● **WHAT YOU WILL DO**:
Every line below that holds the string "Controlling" should be copied out.

● **MATERIALS PROVIDED**:
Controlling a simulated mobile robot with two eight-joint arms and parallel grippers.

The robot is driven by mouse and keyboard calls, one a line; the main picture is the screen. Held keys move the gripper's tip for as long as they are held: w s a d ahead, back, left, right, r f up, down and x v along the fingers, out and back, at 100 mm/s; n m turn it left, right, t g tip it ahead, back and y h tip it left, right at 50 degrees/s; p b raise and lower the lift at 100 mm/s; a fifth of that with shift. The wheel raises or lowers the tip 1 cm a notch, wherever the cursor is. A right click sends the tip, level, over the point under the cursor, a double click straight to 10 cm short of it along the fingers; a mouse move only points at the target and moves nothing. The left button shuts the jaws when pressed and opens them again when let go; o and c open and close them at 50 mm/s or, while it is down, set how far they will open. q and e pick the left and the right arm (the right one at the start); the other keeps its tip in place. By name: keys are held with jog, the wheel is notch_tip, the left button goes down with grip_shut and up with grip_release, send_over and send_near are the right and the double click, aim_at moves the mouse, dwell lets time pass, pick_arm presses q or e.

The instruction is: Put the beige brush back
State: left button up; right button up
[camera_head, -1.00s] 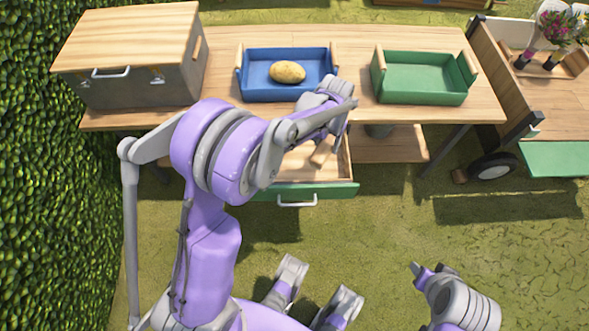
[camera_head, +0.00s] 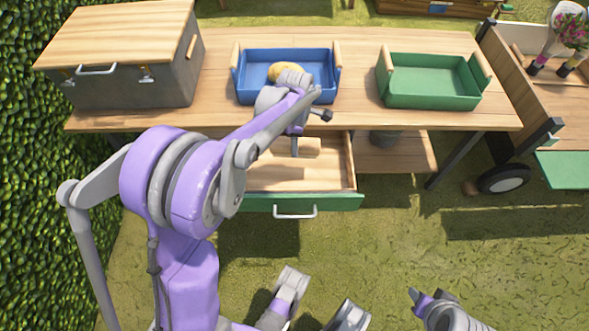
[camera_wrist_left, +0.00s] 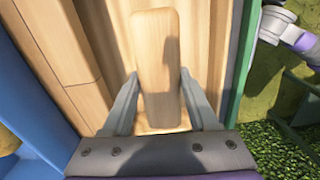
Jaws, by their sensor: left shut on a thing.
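The beige brush (camera_wrist_left: 157,62) shows in the left wrist view as a pale wooden block between my left gripper's two fingers (camera_wrist_left: 161,103). The gripper is shut on it. In the head view my left gripper (camera_head: 295,147) points down over the open drawer (camera_head: 308,203), which has a green front and a bare wooden inside. The brush is hard to make out there against the wood. I cannot tell whether it touches the drawer floor. My right gripper (camera_head: 420,300) is at the bottom right, far from the drawer; its jaw opening is unclear.
A blue tray (camera_head: 268,96) with a potato (camera_head: 287,71) stands on the wooden table (camera_head: 220,55) above the drawer. A green tray (camera_head: 430,102) is to its right, a lidded chest (camera_head: 125,90) to its left. A cart (camera_head: 525,105) stands right. The grass in front is mostly free.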

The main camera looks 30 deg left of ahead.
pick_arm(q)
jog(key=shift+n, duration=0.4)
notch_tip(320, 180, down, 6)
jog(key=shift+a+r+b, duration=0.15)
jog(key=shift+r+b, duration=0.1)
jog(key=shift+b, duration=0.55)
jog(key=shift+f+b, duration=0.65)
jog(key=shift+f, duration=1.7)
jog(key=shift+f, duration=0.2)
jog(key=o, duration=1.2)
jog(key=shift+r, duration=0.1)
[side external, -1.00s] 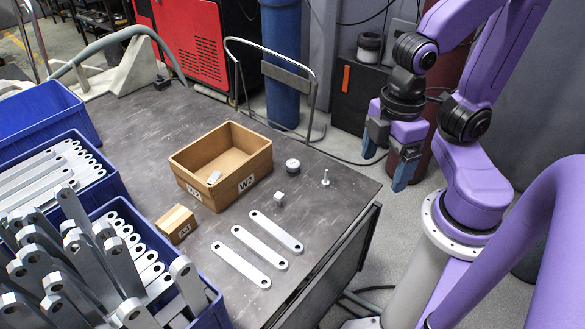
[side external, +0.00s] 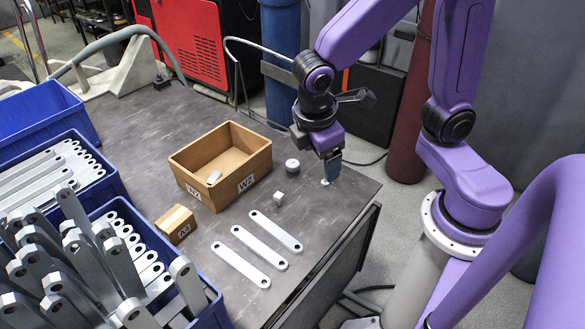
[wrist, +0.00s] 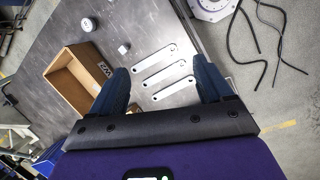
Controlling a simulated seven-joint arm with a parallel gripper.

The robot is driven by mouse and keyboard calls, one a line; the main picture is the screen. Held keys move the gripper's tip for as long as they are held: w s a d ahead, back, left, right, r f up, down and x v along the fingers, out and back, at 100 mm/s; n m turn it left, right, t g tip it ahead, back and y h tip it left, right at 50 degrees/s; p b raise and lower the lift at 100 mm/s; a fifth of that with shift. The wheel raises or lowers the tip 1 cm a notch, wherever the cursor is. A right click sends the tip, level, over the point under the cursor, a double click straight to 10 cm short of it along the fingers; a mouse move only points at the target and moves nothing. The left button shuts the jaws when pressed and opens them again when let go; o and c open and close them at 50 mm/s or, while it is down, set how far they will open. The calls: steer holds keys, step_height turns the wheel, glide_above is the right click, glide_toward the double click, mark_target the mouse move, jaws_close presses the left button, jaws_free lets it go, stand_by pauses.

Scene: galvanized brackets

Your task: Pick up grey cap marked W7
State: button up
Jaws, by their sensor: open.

● **REPLY TO THE TASK**:
Controlling a simulated mobile robot with two eight-joint arms and parallel grippers.
Controlling a simulated seven-joint arm with a parallel gripper.

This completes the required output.